Él me esperaba en la Estación de Bernal, a la llegada del tren que me traía de la capital, donde estudiaba en el Colegio Normal de Señoritas Nª 3 (o 5). Yo tenía solo 14 años, él 21, su nombre: Osvaldo, era el Campeón Sudamericano de ciclismo. Alto, delgado, pelo negro, ojos verdes, bello de belleza total.
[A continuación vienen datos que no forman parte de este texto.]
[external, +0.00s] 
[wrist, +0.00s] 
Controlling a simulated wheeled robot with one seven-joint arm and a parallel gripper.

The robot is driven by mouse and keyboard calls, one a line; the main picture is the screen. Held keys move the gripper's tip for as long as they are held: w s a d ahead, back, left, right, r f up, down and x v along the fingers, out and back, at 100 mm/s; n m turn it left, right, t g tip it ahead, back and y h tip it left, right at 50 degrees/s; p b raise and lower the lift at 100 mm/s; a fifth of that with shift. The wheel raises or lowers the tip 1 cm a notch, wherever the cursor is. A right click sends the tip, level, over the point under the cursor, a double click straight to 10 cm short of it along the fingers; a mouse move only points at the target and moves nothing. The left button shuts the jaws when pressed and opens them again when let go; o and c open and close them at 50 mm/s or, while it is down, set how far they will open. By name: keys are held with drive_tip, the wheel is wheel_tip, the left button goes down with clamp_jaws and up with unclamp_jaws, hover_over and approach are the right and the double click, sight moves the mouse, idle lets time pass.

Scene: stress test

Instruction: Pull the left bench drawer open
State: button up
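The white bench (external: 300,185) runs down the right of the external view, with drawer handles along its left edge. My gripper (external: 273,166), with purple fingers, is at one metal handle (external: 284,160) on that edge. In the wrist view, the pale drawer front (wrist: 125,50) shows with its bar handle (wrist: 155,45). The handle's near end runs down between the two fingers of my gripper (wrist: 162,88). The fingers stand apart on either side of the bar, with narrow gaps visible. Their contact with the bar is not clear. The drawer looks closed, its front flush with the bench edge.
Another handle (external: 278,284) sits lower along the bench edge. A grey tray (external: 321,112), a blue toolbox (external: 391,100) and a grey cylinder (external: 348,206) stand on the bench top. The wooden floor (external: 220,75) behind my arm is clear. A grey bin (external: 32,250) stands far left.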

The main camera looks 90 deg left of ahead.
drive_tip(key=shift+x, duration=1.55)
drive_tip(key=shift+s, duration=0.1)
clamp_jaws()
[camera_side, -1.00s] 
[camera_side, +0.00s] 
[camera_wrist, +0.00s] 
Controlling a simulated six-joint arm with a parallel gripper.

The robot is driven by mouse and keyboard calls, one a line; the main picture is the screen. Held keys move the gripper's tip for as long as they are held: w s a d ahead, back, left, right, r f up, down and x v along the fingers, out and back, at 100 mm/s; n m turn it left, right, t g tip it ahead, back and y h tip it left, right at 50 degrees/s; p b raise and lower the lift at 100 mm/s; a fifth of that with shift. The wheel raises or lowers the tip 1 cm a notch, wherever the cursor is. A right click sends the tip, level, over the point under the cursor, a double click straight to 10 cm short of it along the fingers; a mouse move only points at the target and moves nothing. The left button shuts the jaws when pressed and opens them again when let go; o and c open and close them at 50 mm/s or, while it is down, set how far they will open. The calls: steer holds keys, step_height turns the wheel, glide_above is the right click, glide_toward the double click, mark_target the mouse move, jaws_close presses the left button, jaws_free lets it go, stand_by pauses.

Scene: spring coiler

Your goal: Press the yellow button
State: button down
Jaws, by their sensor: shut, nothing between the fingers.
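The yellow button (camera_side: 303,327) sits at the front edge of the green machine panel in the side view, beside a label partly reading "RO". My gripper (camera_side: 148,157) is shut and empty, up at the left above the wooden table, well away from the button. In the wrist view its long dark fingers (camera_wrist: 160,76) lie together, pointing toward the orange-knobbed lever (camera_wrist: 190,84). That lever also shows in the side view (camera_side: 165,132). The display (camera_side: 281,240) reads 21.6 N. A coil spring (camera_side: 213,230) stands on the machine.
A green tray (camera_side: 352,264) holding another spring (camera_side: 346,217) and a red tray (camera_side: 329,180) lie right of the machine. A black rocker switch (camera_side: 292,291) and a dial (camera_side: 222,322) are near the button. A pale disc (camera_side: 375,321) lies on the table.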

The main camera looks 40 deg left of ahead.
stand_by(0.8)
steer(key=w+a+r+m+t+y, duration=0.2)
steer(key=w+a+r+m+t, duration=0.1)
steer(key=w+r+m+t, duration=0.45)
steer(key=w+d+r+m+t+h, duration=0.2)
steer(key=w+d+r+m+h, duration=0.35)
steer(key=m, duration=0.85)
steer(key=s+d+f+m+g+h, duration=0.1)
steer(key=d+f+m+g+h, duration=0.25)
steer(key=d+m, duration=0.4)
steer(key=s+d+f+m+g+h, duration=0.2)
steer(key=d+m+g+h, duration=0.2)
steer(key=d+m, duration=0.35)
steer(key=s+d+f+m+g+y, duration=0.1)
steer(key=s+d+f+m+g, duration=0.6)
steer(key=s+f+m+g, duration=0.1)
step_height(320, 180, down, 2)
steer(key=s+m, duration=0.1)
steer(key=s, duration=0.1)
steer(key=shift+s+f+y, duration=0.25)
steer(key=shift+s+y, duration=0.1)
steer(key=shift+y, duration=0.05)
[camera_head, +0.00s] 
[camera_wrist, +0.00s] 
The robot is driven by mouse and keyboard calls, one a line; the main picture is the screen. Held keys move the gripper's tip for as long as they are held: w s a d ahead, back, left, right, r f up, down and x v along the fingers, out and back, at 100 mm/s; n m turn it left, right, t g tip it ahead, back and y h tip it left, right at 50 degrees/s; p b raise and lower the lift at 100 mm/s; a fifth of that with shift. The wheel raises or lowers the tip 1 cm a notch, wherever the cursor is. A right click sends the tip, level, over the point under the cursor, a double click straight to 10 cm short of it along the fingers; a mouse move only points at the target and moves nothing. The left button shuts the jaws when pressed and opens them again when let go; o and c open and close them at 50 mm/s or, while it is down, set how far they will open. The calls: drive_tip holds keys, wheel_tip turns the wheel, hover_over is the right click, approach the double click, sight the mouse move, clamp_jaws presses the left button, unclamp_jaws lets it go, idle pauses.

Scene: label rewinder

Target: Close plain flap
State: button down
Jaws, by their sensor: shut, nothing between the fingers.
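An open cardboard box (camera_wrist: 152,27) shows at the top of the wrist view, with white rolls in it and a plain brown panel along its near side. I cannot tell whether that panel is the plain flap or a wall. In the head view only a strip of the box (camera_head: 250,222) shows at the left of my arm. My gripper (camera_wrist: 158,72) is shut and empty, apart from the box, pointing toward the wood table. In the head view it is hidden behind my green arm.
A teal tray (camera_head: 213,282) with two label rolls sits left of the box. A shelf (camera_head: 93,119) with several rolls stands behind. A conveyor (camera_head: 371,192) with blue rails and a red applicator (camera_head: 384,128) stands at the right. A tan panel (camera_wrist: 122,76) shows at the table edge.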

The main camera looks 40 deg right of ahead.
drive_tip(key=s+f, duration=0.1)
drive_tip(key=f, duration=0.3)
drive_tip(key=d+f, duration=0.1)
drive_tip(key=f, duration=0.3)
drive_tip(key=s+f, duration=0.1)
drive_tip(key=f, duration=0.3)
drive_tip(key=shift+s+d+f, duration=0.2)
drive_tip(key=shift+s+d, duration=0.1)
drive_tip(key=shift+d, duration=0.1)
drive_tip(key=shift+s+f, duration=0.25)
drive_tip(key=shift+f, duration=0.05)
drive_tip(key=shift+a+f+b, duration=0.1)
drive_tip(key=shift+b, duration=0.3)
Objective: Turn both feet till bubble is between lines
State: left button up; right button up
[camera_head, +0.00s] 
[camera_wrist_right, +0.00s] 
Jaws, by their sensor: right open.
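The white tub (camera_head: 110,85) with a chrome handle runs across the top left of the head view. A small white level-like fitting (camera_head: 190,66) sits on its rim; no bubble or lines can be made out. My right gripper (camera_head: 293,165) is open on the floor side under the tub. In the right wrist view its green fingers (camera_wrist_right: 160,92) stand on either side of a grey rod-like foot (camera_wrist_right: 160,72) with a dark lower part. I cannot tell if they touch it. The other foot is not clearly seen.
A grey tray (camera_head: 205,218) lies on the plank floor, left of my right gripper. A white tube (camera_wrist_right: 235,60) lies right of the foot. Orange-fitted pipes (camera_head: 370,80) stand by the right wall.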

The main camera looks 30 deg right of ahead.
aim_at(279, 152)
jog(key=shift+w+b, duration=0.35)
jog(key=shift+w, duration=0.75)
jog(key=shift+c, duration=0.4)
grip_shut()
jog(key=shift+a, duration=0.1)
Durante el trayecto, acompañada con las chicas amigas, me preparaba atacada de un nerviosismo particular, me apretaba el cinturón del delantal hasta dejarme sin respiración, pero con la cintura pequeña, me pintaba los labios y trataba de sujetar al corazón que se me escapaba por la ventanilla del tren. Llegaba, y estaba ahí con la imponente figura de un Adonis y la mirada puesta sobre el bullicio de la gente entre la que me encontraba yo como un pájaro azotado por el viento. Abrazados y tomados de la mano caminábamos sin apuro, deteniéndonos para repetir el abrazo y conmovernos con la mirada y otra vez, y otra vez.
Hablábamos de sus carreras, sus aventuras deportivas y yo apenas balbuceaba alguna anécdota de la escuela mezcladas con algunas domésticas. Cada abrazo era un: te quiero, como un susurro colgado del miedo a sentir que era cierto. Lo amaba a cada paso, y él también a cada paso me amó. Teníamos el coraje de desafiar el horario que mis padres imponían para mi llegada a casa y yo sentía que en esa insolencia estaba todo lo que debía estar para librar la batalla de convencerlos de mi felicidad recién inaugurada.
Osvaldo, el que abrió las puertas del primer beso, el que dejó la huella del primer desencanto, el que se quedó en el recuerdo del primer grado en la escuela del amor.
Hay muchos enamorados festejando, recordando, añorando, esperando, deseando, olvidando, esos trazos que dibuja el amor en nuestras vidas.
Nada es parecido a todo lo que entra en nuestro cuerpo cuando llega ese primer amor, lo sacude y lo templa para siempre. Digo.